For log z = ln|z| + i θ where pi/4 < θ < 9pi/4 find the domain of analyticity (in terms of angle theta) in complex plane.

Question

State the forbidden and allowed paths. I understand that log function is not differentiable along negative axis and 0 but how do I found the domain angle? And what is meant by forbidden and allowed paths?

Answer 1

Denote by $\Omega$ the complex plane with the $45^\circ$ ray $\{t(1+i)\,|\,t\geq0\}$ removed. The function $$\theta(z):={\rm arg}(z)\>\cap\ ]\pi/4,\>9\pi/4[\>$$ is a well defined and continuous real-valued function on $\Omega$. It follows that $$f(z):=\log|z|+i\theta(z)\ .$$ is a well defined and continuous complex-valued function on $\Omega$. Checking the CR equations shows that $f$ is in fact analytic in $\Omega$, and one finds that $$f'(z)={1\over z}\qquad(z\in\Omega)\ .$$ What is the relation between this $f$ and the principal value of the logarithm, denoted by ${\rm Log}\>$? The latter is defined in the domain $\Omega_*\>$, obtained by making a slit along the negative real axis.

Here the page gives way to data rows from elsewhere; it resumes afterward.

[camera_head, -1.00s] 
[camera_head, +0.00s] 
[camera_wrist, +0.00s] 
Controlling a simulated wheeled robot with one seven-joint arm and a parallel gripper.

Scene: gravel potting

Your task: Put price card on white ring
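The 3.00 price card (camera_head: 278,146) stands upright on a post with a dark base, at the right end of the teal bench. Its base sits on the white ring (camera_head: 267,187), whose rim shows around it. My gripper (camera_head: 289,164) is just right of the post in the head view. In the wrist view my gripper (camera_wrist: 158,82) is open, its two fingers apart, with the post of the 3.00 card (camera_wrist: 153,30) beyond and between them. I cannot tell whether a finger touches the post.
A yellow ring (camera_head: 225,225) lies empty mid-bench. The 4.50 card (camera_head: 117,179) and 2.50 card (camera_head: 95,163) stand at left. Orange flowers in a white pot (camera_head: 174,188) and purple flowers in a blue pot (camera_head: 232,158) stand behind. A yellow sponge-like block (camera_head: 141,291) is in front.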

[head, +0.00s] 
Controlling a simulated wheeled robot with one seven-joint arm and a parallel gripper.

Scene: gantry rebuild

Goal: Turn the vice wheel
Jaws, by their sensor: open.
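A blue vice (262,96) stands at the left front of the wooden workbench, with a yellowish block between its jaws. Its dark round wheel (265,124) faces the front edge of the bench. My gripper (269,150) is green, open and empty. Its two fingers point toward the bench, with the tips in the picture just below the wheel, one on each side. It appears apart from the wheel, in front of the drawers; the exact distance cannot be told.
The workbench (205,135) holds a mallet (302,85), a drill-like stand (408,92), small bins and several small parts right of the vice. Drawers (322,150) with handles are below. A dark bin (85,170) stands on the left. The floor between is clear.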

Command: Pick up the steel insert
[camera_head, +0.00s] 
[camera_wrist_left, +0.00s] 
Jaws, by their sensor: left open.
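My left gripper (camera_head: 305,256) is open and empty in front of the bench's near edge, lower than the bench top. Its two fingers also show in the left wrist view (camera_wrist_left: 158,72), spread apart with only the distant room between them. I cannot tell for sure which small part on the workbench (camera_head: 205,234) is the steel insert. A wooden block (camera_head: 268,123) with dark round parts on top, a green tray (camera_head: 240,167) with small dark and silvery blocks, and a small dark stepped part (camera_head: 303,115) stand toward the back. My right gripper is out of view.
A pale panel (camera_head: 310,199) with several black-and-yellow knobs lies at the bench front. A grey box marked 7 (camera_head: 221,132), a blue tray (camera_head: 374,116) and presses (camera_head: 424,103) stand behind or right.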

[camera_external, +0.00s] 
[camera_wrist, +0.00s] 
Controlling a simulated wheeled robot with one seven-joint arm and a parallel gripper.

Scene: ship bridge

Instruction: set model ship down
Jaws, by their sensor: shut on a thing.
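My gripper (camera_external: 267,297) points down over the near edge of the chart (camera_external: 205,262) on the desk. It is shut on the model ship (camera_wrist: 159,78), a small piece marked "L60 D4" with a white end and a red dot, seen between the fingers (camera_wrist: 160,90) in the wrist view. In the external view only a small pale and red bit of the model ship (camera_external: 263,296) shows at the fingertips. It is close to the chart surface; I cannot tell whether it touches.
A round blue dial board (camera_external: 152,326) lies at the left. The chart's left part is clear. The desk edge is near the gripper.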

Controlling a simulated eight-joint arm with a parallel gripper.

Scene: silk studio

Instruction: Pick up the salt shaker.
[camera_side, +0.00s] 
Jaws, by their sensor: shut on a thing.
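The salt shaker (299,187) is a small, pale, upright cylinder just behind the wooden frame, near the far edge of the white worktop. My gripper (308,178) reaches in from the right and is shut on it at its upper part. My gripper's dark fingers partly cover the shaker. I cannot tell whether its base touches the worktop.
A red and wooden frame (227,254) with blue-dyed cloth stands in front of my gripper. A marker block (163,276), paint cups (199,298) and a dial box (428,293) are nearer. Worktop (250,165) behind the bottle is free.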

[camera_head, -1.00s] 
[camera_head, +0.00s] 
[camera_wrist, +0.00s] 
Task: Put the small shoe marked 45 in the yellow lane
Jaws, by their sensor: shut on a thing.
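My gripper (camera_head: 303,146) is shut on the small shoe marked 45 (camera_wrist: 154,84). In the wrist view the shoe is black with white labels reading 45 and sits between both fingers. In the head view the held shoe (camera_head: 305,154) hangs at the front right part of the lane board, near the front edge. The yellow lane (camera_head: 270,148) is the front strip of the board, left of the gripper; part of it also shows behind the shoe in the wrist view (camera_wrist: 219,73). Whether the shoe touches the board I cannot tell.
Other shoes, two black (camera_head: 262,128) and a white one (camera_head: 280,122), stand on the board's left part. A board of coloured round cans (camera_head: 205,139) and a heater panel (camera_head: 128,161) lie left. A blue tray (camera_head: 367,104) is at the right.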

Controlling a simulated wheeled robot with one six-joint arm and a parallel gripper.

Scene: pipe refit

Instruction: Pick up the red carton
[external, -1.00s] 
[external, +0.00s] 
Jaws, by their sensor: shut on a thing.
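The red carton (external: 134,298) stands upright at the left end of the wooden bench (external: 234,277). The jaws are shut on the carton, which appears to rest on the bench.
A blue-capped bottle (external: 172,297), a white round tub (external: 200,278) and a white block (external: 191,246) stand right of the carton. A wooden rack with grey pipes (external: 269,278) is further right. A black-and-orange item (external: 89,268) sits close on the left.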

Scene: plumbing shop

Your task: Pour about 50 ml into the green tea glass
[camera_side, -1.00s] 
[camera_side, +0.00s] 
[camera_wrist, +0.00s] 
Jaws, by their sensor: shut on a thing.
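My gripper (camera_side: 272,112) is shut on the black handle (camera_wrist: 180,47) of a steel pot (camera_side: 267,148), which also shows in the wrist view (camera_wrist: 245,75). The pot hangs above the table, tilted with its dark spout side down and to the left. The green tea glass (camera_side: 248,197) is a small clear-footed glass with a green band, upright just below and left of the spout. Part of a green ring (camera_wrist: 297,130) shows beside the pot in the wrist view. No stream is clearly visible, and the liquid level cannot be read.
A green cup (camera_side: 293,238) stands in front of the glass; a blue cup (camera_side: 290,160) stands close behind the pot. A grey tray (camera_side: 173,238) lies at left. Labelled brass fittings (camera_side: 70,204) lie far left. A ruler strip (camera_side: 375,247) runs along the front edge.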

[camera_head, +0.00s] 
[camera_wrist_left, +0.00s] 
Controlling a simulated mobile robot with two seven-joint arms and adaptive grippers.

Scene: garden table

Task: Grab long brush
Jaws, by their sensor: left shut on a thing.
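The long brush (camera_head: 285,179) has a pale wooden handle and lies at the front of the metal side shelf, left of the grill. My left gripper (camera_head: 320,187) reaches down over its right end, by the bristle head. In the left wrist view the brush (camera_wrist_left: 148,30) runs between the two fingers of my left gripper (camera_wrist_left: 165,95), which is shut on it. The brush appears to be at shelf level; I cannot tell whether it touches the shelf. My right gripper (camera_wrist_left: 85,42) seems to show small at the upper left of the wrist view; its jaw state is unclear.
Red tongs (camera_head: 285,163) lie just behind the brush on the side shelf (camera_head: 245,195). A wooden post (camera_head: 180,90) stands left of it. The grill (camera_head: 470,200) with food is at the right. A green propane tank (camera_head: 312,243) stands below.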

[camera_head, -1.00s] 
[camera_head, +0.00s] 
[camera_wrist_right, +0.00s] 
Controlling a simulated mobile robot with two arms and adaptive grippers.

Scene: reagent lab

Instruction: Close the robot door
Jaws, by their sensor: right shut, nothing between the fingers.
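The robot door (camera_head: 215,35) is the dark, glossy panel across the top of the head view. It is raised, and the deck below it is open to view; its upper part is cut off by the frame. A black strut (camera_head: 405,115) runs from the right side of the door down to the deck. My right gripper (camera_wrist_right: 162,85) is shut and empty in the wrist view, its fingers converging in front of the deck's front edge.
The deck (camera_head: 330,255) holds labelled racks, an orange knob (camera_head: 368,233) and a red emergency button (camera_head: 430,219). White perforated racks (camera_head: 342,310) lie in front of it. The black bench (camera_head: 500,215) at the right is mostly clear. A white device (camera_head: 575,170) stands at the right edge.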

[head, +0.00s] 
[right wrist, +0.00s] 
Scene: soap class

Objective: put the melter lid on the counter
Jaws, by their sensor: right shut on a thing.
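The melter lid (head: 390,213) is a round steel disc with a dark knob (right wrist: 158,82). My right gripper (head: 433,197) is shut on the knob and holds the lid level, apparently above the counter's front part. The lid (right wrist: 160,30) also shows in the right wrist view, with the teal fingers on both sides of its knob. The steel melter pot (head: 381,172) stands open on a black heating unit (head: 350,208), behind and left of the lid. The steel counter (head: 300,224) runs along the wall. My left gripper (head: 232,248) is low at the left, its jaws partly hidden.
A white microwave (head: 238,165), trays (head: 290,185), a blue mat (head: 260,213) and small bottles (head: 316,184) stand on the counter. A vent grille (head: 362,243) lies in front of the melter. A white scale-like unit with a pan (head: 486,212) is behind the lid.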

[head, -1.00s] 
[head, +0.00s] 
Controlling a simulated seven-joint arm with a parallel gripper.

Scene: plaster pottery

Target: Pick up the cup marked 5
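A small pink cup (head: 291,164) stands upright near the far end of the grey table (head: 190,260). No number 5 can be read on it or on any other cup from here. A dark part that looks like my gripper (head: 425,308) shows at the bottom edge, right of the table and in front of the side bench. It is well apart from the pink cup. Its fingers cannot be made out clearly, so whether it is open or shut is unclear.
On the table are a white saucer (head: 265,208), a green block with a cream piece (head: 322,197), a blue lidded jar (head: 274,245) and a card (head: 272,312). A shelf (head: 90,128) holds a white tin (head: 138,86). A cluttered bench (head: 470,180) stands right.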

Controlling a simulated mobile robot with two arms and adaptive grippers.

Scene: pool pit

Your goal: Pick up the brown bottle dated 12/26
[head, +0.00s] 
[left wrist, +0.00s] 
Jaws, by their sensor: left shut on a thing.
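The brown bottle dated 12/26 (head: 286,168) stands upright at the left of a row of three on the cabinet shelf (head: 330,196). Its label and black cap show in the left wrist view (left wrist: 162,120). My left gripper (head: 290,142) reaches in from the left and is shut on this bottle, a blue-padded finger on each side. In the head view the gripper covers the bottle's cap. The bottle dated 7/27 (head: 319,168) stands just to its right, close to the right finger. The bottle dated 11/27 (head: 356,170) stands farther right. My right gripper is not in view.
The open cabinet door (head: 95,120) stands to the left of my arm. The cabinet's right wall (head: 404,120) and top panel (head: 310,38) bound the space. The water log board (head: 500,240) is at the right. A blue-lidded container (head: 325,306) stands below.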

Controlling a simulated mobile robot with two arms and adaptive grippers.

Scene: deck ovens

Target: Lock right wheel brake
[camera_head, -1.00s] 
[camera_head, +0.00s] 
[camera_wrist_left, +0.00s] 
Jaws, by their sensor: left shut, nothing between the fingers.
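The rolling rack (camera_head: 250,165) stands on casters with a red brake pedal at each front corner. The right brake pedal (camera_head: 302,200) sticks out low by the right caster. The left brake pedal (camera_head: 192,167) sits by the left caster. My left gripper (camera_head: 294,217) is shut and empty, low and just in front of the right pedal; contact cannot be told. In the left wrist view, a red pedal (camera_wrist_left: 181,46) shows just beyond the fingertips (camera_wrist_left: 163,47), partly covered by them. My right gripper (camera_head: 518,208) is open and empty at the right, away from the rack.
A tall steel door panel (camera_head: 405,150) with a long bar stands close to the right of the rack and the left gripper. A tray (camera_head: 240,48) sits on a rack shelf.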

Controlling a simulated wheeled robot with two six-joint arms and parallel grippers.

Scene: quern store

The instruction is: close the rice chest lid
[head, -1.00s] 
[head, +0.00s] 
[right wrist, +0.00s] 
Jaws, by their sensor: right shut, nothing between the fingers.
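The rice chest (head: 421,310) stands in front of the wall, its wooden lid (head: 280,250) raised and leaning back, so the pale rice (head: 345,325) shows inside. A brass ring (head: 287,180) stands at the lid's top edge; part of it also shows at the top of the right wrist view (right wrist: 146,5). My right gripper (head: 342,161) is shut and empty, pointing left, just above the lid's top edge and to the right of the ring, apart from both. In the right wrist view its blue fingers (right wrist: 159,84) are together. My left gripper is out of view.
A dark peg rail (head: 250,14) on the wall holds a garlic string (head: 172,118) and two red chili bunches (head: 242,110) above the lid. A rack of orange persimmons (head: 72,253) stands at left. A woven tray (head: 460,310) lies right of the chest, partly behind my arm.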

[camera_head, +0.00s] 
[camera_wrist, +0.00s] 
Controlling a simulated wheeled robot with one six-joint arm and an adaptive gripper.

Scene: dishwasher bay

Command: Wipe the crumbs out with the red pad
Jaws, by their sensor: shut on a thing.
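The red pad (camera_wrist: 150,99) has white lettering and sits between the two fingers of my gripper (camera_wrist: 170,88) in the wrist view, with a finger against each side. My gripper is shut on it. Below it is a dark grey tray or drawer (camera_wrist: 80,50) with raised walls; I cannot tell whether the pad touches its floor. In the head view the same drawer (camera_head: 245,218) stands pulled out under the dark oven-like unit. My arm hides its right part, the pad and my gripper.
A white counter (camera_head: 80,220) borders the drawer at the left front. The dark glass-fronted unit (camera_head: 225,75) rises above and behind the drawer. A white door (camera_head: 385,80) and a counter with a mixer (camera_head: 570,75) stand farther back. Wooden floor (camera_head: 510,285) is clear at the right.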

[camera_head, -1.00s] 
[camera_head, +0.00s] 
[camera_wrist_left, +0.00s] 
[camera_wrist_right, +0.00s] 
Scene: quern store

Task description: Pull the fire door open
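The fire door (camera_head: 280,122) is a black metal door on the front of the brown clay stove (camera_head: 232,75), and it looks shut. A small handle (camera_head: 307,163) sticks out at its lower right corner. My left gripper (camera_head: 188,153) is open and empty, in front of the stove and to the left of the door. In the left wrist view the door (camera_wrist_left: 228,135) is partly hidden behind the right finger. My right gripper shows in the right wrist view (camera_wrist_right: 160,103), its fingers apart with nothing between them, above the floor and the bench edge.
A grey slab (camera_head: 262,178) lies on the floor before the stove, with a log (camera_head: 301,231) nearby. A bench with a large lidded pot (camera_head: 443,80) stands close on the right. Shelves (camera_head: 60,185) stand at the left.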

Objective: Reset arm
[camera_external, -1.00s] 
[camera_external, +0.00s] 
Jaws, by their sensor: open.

Since both $f$ and ${\rm Log}$ have the same derivative $z\mapsto{1\over z}$ the difference between these two functions is locally constant. But: The constant may be different in different components of $\Omega\cap\Omega_*$. I suggest you draw a figure and find out what exactly is happening in this example.

There is no such thing as "forbidden" or "allowed" path, unless further context is established.